◆ **EXERCISE BRIEF**: Omit every picture while repeating the entries exactly.

◆ **Robot action calls**:
* start *
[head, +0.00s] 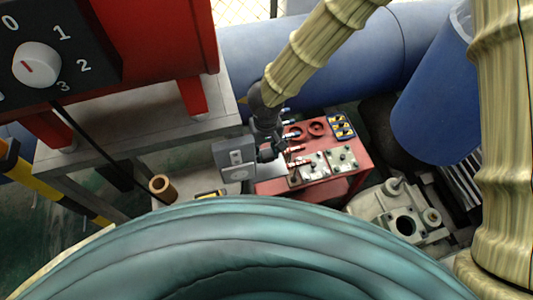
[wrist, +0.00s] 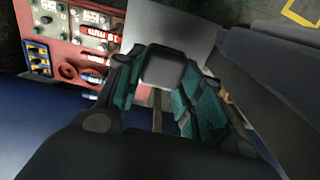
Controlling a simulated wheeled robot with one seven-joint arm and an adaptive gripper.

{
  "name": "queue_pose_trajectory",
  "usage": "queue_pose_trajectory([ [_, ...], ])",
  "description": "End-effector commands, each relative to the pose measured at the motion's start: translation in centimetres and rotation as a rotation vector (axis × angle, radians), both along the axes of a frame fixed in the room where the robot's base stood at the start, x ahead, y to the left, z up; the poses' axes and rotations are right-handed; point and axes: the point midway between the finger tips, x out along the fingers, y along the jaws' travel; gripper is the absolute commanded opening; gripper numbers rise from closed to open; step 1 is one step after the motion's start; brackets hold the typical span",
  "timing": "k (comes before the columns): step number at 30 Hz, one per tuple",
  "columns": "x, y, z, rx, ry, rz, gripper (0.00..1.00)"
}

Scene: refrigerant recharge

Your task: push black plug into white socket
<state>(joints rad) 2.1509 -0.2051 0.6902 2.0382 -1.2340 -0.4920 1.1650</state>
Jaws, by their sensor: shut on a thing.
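My gripper (head: 268,153) reaches down beside a grey box at the left edge of the red table in the head view. In the wrist view, the teal-padded fingers of my gripper (wrist: 160,92) are closed around a dark grey block, which looks like the black plug (wrist: 164,68). In the head view the plug cannot be made out clearly. The grey box with a pale round fitting (head: 236,158) stands just left of my gripper and may carry the white socket. The contact between plug and socket is hidden.
A red table (head: 335,186) holds metal blocks, red-handled tools and a blue tray (head: 341,127). A white plate (wrist: 170,28) lies beyond my fingers. A blue barrel (head: 432,105) and a pale machine part (head: 400,215) stand to the right. A red cabinet (head: 155,40) stands at left.

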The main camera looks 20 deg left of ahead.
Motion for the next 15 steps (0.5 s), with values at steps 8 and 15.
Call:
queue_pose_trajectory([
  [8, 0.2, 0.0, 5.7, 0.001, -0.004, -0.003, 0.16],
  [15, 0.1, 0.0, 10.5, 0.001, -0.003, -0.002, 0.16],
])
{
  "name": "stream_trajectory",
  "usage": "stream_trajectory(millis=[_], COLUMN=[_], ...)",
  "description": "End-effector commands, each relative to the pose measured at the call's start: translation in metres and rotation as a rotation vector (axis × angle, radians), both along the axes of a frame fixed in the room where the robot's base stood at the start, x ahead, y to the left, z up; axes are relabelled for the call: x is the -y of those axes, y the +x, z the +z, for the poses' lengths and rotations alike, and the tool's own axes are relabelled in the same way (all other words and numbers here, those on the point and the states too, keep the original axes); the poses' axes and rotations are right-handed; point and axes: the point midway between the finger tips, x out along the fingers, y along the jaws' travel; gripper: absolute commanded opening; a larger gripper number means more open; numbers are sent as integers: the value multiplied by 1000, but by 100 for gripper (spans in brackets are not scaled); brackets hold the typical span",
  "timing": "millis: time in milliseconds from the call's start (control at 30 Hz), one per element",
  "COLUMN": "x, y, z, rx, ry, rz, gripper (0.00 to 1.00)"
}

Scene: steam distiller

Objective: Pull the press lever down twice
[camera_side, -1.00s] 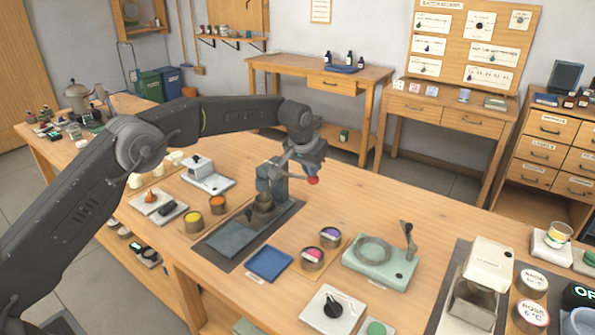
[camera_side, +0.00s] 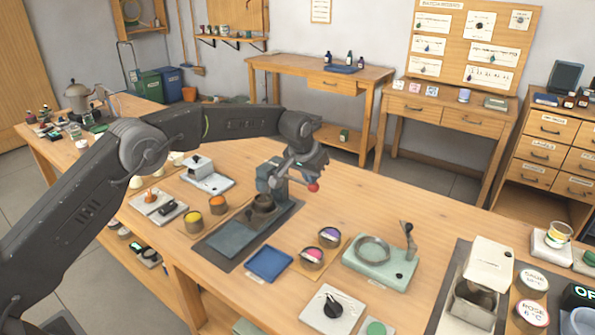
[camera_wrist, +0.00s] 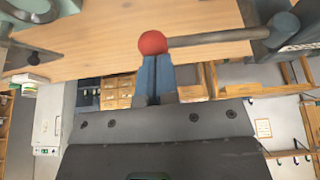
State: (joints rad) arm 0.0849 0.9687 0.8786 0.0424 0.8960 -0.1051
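The press (camera_side: 270,180) is a dark grey-teal machine on the wooden bench. Its lever ends in a red ball (camera_side: 313,187) and points out to the right, roughly level. In the wrist view the lever rod (camera_wrist: 215,39) runs from the pivot at the upper right to the red ball (camera_wrist: 152,43). My gripper (camera_side: 309,176) is just above the ball in the side view. In the wrist view its two blue fingers (camera_wrist: 156,66) are together, with their tips at the ball and seeming to touch it. The ball does not sit between them.
A dark plate (camera_side: 232,240) lies in front of the press. A blue tray (camera_side: 269,263), yellow (camera_side: 193,219) and orange tins, and pink and purple tins (camera_side: 312,257) stand close by. A pale green device (camera_side: 380,266) stands to the right. The bench behind the lever is clear.

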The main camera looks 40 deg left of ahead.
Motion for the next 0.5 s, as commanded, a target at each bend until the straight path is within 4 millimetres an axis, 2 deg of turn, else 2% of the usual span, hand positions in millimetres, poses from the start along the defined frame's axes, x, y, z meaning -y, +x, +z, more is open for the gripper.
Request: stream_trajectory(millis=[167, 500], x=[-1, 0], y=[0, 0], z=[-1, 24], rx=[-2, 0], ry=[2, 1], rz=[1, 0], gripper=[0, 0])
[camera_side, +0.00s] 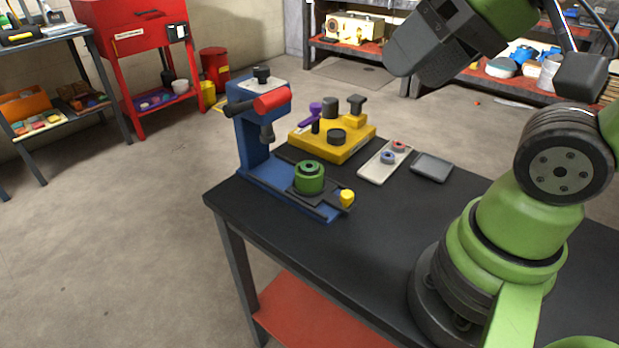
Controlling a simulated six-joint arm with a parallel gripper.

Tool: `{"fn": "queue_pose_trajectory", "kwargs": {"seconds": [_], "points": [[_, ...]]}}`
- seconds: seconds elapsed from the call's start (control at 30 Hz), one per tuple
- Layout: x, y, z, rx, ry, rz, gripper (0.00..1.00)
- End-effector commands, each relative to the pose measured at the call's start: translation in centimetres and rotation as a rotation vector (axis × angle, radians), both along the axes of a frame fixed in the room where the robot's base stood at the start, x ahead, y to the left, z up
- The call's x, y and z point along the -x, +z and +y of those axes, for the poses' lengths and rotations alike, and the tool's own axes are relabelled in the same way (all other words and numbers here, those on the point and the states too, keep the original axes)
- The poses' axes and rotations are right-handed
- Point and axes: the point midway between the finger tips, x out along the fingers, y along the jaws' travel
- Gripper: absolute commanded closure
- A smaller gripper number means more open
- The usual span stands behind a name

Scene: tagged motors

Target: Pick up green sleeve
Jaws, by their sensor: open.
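The green sleeve (309,179) is a short green cylinder with a dark hole in its top. It stands upright on the dark plate of the blue press (255,145), below the press's dark ram. My gripper (412,62) is at the top of the view, high above the table and to the right of the sleeve, well apart from it. It is open, and I see nothing between its fingers.
The press has a red handle (272,100) and a yellow knob (347,198). Behind it is a yellow fixture (333,142) with purple and dark knobs. A light tray (384,164) with small rings and a grey tray (432,168) lie right. The black tabletop (385,215) is clear in front.

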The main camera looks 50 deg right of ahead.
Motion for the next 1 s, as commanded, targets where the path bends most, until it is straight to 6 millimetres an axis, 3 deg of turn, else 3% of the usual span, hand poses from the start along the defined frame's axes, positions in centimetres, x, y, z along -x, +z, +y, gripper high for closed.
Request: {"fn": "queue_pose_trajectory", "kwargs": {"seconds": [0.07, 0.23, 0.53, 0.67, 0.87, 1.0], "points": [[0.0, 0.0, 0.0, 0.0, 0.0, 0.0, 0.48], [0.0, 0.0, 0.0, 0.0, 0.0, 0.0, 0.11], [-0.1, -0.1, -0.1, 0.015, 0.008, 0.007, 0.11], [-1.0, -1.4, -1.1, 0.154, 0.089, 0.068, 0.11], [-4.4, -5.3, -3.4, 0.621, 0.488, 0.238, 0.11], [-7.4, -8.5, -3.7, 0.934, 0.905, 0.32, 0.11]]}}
* end *
◆ **THE SOLUTION**:
[head, +0.00s] 
[wrist, +0.00s] 
Controlling a simulated wheeled robot with one seven-joint arm and an adaptive gripper.

{
  "name": "queue_pose_trajectory",
  "usage": "queue_pose_trajectory([ [_, ...], ])",
  "description": "End-effector commands, each relative to the pose measured at the motion's start: translation in centimetres and rotation as a rotation vector (axis × angle, radians), both along the axes of a frame fixed in the room where the robot's base stood at the start, x ahead, y to the left, z up; the poses' axes and rotations are right-handed; point and axes: the point midway between the finger tips, x out along the fingers, y along the jaws' travel; gripper is the absolute commanded opening; gripper numbers rise from closed to open; step 1 is one step after the motion's start; brackets hold the typical span",
  "timing": "k (comes before the columns): step number at 30 Hz, one per tuple",
  "columns": "x, y, z, rx, ry, rz, gripper (0.00..1.00)"
}

Scene: refrigerant recharge

Your task: push black plug into white socket
<state>(joints rad) 2.1509 -0.2051 0.6902 2.0382 -1.2340 -0.4920 1.1650</state>
Jaws, by their sensor: shut on a thing.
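My gripper (head: 268,153) reaches down beside a grey box at the left edge of the red table in the head view. In the wrist view, the teal-padded fingers of my gripper (wrist: 160,92) are closed around a dark grey block, which looks like the black plug (wrist: 164,68). In the head view the plug cannot be made out clearly. The grey box with a pale round fitting (head: 236,158) stands just left of my gripper and may carry the white socket. The contact between plug and socket is hidden.
A red table (head: 335,186) holds metal blocks, red-handled tools and a blue tray (head: 341,127). A white plate (wrist: 170,28) lies beyond my fingers. A blue barrel (head: 432,105) and a pale machine part (head: 400,215) stand to the right. A red cabinet (head: 155,40) stands at left.

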The main camera looks 20 deg left of ahead.
Motion for the next 15 steps (0.5 s), with values at steps 8 and 15.
Call:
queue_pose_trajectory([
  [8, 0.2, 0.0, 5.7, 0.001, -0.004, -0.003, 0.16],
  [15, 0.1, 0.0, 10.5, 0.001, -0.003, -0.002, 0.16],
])
{
  "name": "stream_trajectory",
  "usage": "stream_trajectory(millis=[_], COLUMN=[_], ...)",
  "description": "End-effector commands, each relative to the pose measured at the call's start: translation in metres and rotation as a rotation vector (axis × angle, radians), both along the axes of a frame fixed in the room where the robot's base stood at the start, x ahead, y to the left, z up; axes are relabelled for the call: x is the -y of those axes, y the +x, z the +z, for the poses' lengths and rotations alike, and the tool's own axes are relabelled in the same way (all other words and numbers here, those on the point and the states too, keep the original axes); the poses' axes and rotations are right-handed; point and axes: the point midway between the finger tips, x out along the fingers, y along the jaws' travel; gripper: absolute commanded opening; a larger gripper number means more open; numbers are sent as integers: the value multiplied by 1000, but by 100 for gripper (spans in brackets are not scaled); brackets hold the typical span",
  "timing": "millis: time in milliseconds from the call's start (control at 30 Hz), one per element",
  "COLUMN": "x, y, z, rx, ry, rz, gripper (0.00 to 1.00)"
}

Scene: steam distiller

Objective: Pull the press lever down twice
[camera_side, -1.00s] 
[camera_side, +0.00s] 
[camera_wrist, +0.00s] 
State: (joints rad) arm 0.0849 0.9687 0.8786 0.0424 0.8960 -0.1051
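The press (camera_side: 270,180) is a dark grey-teal machine on the wooden bench. Its lever ends in a red ball (camera_side: 313,187) and points out to the right, roughly level. In the wrist view the lever rod (camera_wrist: 215,39) runs from the pivot at the upper right to the red ball (camera_wrist: 152,43). My gripper (camera_side: 309,176) is just above the ball in the side view. In the wrist view its two blue fingers (camera_wrist: 156,66) are together, with their tips at the ball and seeming to touch it. The ball does not sit between them.
A dark plate (camera_side: 232,240) lies in front of the press. A blue tray (camera_side: 269,263), yellow (camera_side: 193,219) and orange tins, and pink and purple tins (camera_side: 312,257) stand close by. A pale green device (camera_side: 380,266) stands to the right. The bench behind the lever is clear.

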The main camera looks 40 deg left of ahead.
Motion for the next 0.5 s, as commanded, a target at each bend until the straight path is within 4 millimetres an axis, 2 deg of turn, else 2% of the usual span, hand positions in millimetres, poses from the start along the defined frame's axes, x, y, z meaning -y, +x, +z, more is open for the gripper.
Request: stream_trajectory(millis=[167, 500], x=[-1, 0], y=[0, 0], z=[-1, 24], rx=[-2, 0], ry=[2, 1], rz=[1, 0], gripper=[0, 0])
[camera_side, +0.00s] 
Controlling a simulated six-joint arm with a parallel gripper.

Tool: `{"fn": "queue_pose_trajectory", "kwargs": {"seconds": [_], "points": [[_, ...]]}}`
- seconds: seconds elapsed from the call's start (control at 30 Hz), one per tuple
- Layout: x, y, z, rx, ry, rz, gripper (0.00..1.00)
- End-effector commands, each relative to the pose measured at the call's start: translation in centimetres and rotation as a rotation vector (axis × angle, radians), both along the axes of a frame fixed in the room where the robot's base stood at the start, x ahead, y to the left, z up
- The call's x, y and z point along the -x, +z and +y of those axes, for the poses' lengths and rotations alike, and the tool's own axes are relabelled in the same way (all other words and numbers here, those on the point and the states too, keep the original axes)
- The poses' axes and rotations are right-handed
- Point and axes: the point midway between the finger tips, x out along the fingers, y along the jaws' travel
- Gripper: absolute commanded closure
- A smaller gripper number means more open
- The usual span stands behind a name

Scene: tagged motors

Target: Pick up green sleeve
Jaws, by their sensor: open.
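The green sleeve (309,179) is a short green cylinder with a dark hole in its top. It stands upright on the dark plate of the blue press (255,145), below the press's dark ram. My gripper (412,62) is at the top of the view, high above the table and to the right of the sleeve, well apart from it. It is open, and I see nothing between its fingers.
The press has a red handle (272,100) and a yellow knob (347,198). Behind it is a yellow fixture (333,142) with purple and dark knobs. A light tray (384,164) with small rings and a grey tray (432,168) lie right. The black tabletop (385,215) is clear in front.

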The main camera looks 50 deg right of ahead.
Motion for the next 1 s, as commanded, targets where the path bends most, until it is straight to 6 millimetres an axis, 3 deg of turn, else 3% of the usual span, hand poses from the start along the defined frame's axes, positions in centimetres, x, y, z along -x, +z, +y, gripper high for closed.
Request: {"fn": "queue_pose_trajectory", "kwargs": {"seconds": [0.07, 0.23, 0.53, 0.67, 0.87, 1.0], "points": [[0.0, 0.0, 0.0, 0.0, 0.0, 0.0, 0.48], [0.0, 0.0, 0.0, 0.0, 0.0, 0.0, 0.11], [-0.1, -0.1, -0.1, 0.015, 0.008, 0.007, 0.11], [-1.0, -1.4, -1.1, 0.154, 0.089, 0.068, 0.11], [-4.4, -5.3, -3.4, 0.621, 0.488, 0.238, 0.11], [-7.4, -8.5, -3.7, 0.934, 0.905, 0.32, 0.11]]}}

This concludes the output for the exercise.